Bruno Martinelli. Mon dernier séjour date de début décembre 2012. Pour des raisons sécuritaires, aujourd’hui mon université ne me permet pas de me rendre là bas et le voyage que j’ai envisagé en janvier est très compromis. La sécurité n’est plus assurée. Trois des magistrats qui participaient à la session de formation et que je connaissais très bien ont été assassinés. Tous trois, chrétiens, étaient particulièrement visés en raison des dossiers sensibles qu’ils traitaient et qui touchaient des personnalités gouvernementales.
Aujourd’hui la plupart ne vivent plus chez eux, par peur des exactions. Ils déménagent chaque soir. Par qui étaient-ils menacés? Il est très dur de le savoir. Il n’est pas sur qu’ils le sachent eux même. La moitié de la population de Centrafrique est composée de personnes « déplacées ». Le seul camp près de l’aéroport grossit de jour en jour et compte près de 100.000 réfugiés.
Mondafrique. Quelles sont les responsabilités françaises dans le chaos qui domine désormais dans ce pays ? Peut on dire que la Centrafrique est l’archétype de la fameuse « Françafrique » ?
B.M. Elle l’a été très certainement, plus que partout ailleurs, sauf peut-être au Gabon. Après 1930, la Centrafrique avait été placée sous administration directe de la métropole.
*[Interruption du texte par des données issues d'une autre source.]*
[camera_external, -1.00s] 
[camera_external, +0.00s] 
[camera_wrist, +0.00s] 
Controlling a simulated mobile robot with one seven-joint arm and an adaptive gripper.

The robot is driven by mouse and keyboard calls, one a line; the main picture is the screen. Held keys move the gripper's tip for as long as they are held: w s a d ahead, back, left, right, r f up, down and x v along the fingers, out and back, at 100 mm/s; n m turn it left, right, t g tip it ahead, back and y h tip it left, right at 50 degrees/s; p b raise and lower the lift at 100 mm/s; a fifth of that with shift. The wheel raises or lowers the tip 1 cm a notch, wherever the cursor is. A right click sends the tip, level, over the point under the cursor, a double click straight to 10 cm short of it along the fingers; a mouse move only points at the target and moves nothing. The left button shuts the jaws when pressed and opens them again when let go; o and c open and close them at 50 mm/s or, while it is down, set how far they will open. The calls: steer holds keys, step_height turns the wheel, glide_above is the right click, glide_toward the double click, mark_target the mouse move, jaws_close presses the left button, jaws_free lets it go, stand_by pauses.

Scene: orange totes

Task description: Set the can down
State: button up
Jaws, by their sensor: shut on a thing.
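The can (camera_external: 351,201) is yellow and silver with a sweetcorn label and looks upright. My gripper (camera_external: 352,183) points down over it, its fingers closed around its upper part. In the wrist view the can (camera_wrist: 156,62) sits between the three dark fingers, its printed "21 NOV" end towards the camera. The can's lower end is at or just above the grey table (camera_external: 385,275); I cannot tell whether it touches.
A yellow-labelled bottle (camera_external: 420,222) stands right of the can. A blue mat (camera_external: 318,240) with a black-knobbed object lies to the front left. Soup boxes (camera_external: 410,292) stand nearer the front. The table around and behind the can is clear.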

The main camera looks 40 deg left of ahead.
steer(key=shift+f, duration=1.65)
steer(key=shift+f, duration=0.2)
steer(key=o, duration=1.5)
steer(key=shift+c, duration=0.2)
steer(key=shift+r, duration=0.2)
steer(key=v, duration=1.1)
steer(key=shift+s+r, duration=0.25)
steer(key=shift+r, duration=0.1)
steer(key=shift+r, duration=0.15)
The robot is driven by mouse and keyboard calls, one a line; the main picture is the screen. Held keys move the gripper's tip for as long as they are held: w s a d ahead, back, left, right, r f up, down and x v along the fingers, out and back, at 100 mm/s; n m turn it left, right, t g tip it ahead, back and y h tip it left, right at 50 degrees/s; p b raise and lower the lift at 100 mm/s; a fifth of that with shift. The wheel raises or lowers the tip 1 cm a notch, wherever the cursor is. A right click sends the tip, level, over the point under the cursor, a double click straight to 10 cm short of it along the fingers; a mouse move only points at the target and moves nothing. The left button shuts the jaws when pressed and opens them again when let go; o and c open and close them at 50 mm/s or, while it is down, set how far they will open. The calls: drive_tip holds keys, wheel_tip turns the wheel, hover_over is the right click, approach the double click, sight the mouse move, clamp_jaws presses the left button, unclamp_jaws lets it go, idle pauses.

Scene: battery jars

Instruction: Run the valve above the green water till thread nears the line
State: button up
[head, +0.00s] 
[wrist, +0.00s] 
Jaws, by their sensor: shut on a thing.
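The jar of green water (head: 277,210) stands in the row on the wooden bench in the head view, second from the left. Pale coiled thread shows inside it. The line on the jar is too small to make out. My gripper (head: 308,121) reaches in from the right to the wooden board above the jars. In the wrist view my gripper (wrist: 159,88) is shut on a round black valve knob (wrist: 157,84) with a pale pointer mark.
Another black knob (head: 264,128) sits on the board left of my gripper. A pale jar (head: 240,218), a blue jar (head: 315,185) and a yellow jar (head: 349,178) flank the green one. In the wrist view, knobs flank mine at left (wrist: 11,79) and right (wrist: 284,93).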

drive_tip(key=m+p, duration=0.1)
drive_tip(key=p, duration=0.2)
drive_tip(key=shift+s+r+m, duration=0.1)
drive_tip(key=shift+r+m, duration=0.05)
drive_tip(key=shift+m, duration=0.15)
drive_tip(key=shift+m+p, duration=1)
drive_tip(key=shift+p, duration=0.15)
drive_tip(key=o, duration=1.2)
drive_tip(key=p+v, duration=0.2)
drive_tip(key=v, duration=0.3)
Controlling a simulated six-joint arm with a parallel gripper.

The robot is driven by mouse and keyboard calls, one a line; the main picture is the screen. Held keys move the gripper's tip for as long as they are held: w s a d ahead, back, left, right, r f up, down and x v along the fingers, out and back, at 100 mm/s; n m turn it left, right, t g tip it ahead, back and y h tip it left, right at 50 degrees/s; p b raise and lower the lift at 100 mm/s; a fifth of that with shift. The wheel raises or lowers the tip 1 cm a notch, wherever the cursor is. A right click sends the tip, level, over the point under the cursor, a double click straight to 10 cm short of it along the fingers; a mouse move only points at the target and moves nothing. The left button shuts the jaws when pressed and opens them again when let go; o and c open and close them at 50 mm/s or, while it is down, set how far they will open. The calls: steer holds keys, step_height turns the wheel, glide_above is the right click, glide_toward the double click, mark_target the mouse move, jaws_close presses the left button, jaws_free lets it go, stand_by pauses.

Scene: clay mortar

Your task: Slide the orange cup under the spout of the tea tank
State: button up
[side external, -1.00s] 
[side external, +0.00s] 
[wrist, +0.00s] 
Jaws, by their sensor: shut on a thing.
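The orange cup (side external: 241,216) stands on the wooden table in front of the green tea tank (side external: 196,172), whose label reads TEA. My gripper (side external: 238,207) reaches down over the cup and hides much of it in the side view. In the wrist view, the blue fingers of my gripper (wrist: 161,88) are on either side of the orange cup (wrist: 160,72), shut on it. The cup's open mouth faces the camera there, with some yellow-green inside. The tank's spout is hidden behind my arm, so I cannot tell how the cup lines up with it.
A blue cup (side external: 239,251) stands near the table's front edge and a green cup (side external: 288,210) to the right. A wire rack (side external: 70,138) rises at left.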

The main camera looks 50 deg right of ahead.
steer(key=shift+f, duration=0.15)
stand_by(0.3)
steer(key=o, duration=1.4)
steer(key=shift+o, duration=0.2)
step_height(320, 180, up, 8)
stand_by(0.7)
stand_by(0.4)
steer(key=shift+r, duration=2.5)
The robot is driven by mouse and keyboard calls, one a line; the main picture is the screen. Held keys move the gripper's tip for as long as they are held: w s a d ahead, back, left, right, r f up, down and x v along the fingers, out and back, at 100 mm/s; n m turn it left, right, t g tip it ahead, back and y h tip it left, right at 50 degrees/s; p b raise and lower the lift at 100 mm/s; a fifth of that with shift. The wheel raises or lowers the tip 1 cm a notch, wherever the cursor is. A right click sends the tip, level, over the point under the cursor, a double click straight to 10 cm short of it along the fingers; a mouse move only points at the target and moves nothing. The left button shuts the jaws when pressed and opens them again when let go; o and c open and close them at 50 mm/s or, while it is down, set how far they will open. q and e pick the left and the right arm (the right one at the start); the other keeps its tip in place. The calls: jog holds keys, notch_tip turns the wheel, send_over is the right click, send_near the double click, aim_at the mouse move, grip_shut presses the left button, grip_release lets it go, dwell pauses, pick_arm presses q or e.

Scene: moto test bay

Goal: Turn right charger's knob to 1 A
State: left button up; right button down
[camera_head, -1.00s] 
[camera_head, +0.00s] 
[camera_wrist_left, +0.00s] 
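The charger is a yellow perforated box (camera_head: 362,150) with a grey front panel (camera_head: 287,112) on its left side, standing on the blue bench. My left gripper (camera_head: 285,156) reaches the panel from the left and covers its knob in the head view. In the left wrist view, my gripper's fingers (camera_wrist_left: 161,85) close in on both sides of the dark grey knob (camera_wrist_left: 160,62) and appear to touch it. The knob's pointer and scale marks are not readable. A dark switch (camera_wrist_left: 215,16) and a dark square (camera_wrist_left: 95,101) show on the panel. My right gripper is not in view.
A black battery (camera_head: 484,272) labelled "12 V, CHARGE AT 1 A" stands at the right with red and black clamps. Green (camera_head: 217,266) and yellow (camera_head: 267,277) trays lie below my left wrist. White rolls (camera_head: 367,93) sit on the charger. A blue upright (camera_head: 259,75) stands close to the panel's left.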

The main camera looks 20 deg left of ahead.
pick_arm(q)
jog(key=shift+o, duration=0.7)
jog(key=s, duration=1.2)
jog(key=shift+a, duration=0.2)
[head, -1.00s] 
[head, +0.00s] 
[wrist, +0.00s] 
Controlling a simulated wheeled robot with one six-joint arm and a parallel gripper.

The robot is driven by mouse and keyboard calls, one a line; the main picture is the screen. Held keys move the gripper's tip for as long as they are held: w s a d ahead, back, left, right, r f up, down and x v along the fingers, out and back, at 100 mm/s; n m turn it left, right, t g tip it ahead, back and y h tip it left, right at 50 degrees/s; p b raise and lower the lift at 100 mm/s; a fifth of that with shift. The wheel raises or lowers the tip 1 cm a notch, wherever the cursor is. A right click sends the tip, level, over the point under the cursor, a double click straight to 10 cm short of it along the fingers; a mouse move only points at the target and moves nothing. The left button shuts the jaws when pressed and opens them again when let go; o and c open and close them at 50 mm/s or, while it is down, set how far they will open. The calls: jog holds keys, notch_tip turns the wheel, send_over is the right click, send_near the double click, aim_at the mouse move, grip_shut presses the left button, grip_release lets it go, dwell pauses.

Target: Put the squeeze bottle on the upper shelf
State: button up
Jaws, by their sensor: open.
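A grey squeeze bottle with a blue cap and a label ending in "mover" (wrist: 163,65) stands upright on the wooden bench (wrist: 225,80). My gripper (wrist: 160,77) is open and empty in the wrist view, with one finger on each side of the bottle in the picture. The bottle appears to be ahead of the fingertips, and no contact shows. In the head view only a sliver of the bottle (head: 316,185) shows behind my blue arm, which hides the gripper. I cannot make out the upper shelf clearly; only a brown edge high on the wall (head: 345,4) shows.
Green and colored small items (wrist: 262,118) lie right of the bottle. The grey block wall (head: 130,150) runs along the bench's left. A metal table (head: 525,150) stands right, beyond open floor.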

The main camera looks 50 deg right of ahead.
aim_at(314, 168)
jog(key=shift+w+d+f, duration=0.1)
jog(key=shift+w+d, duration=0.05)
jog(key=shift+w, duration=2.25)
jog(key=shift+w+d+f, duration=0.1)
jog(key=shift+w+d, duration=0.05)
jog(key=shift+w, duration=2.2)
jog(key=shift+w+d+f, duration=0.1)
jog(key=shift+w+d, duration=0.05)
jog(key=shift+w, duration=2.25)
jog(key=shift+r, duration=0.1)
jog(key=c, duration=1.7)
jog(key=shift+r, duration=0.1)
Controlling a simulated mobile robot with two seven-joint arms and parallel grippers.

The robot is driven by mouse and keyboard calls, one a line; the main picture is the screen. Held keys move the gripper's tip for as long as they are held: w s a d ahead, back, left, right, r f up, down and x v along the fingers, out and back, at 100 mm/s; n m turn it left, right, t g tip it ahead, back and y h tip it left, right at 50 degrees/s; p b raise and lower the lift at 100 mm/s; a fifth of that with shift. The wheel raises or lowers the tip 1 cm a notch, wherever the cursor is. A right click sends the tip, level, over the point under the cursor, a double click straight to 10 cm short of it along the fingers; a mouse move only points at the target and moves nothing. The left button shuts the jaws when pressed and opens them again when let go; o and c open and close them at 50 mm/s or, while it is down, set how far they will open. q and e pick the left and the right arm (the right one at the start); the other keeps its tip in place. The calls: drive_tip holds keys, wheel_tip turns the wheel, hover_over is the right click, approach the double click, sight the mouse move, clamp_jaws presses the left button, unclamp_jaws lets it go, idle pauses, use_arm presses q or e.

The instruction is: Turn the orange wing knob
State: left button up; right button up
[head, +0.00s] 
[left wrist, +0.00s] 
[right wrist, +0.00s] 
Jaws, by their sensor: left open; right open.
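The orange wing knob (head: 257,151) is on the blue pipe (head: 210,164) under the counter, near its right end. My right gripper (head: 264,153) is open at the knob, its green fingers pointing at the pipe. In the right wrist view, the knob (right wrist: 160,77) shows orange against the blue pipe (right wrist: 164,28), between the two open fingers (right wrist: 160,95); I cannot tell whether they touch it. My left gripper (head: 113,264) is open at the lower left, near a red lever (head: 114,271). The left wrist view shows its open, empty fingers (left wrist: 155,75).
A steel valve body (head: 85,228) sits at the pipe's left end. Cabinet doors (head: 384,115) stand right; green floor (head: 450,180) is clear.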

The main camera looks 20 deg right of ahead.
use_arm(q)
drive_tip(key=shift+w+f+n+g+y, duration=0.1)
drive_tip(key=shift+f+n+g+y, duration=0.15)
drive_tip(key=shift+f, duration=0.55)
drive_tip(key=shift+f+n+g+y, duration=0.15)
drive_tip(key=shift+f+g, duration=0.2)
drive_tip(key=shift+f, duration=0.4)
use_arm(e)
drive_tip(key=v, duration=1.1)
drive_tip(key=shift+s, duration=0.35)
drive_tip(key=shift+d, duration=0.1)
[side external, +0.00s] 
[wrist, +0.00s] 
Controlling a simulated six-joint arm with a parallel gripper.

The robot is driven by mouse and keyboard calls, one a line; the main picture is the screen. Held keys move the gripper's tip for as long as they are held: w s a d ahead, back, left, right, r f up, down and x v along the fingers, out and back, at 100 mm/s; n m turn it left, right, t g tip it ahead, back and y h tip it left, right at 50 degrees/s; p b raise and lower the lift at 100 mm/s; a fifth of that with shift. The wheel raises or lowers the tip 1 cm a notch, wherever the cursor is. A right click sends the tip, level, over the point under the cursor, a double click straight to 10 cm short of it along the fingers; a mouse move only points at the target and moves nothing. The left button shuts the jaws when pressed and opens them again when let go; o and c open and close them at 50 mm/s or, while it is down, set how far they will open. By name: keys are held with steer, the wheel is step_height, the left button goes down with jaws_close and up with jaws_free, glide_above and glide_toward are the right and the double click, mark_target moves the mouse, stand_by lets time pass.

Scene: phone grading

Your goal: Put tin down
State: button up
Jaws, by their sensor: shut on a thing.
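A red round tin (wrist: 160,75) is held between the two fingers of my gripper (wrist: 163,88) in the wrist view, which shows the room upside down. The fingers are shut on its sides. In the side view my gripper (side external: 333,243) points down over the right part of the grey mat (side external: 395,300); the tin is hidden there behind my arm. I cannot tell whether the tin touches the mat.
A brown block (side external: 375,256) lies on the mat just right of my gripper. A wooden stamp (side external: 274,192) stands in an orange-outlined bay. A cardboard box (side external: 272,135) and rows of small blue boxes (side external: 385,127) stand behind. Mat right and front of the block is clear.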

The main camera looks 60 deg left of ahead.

Beaucoup de Français s’étaient installés dans ce pays francophile, dont la capitale avait bénéficié longtemps de l’aimable appellation de « Bangui la coquette ». Durant la Seconde guerre mondiale, la Centrafrique, appelée à l’époque l’Oubangui Chari, avait fourni un lot important de soldats qui participèrent à la libération de la France contre l’Allemagne.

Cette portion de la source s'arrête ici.